CRA rules that the purchase of an IP royalty gives rise to non-creditable GST/HST to the investor unless there is a specified minimum royalty

A Canadian registrant (Investor) enters into an agreement with a Canadian corporation (Corporation 1) under which it pays lump sums in consideration for the right to receive monthly royalties calculated as a percentage of intellectual property (IP) related revenue streams of Corporation 1. CRA ruled that the lump sums so paid are consideration for the taxable supply to Investor of intangible personal property (the right to the royalty payments). However, CRA ruled that Investor is not making any taxable supply in exchange for the royalty payments when Corporation 1 makes the subsequent royalty payments – so that Investor would not be entitled to claim input tax credits for the GST/HST paid or payable on related inputs. Apparently, this means that the GST/HST charged to it on its lump sum investment is non-creditable. This analysis could be troubling to the companies which invest in Canadian resource or other royalties.
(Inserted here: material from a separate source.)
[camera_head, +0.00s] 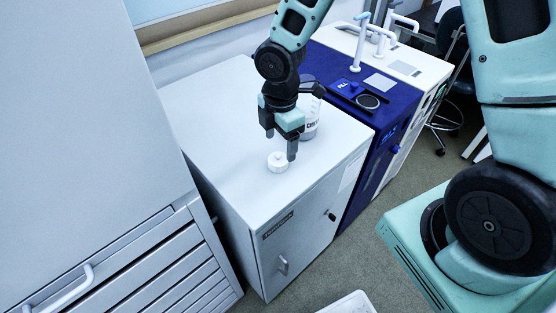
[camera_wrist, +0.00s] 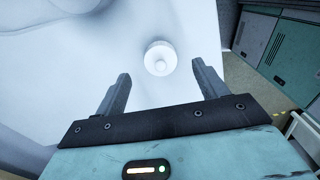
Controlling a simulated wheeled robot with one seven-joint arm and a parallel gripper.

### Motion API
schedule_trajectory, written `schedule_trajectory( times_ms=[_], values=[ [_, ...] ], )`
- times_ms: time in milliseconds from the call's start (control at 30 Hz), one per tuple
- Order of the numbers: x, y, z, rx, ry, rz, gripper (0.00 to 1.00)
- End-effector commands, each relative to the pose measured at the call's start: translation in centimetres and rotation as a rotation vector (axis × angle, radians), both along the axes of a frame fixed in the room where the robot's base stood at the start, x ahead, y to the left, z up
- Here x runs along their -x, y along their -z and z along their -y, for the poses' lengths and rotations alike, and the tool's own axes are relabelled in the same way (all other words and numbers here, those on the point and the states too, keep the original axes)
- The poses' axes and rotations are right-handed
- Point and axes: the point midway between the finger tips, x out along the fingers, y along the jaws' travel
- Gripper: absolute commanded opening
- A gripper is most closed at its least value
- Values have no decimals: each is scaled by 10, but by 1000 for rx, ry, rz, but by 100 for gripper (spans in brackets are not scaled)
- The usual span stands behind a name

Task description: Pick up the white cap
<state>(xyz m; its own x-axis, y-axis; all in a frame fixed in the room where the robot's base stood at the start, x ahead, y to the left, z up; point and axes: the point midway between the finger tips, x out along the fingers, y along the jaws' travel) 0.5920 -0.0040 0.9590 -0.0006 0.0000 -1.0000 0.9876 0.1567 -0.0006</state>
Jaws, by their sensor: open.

A second agreement with Corporation 2 was similar, except that a minimum monthly royalty was specified. CRA ruled that because the Investor now had a non-contingent right to receive money, the right to the royalties qualified as a “debt security” (defined in ETA s. 123(1) as “a right to be paid money”), so that the purchase of the royalty agreement was now the exempt purchase of a financial instrument. This seems to suggest that the revenue potentially payable under a “debt security” can be highly variable provided that there is a specified minimum.

Neal Armstrong. Summaries of 10 February 2017 Ruling 162056 under ETA s. 123(1) - debt security, s. 169(1) and s. 182(1).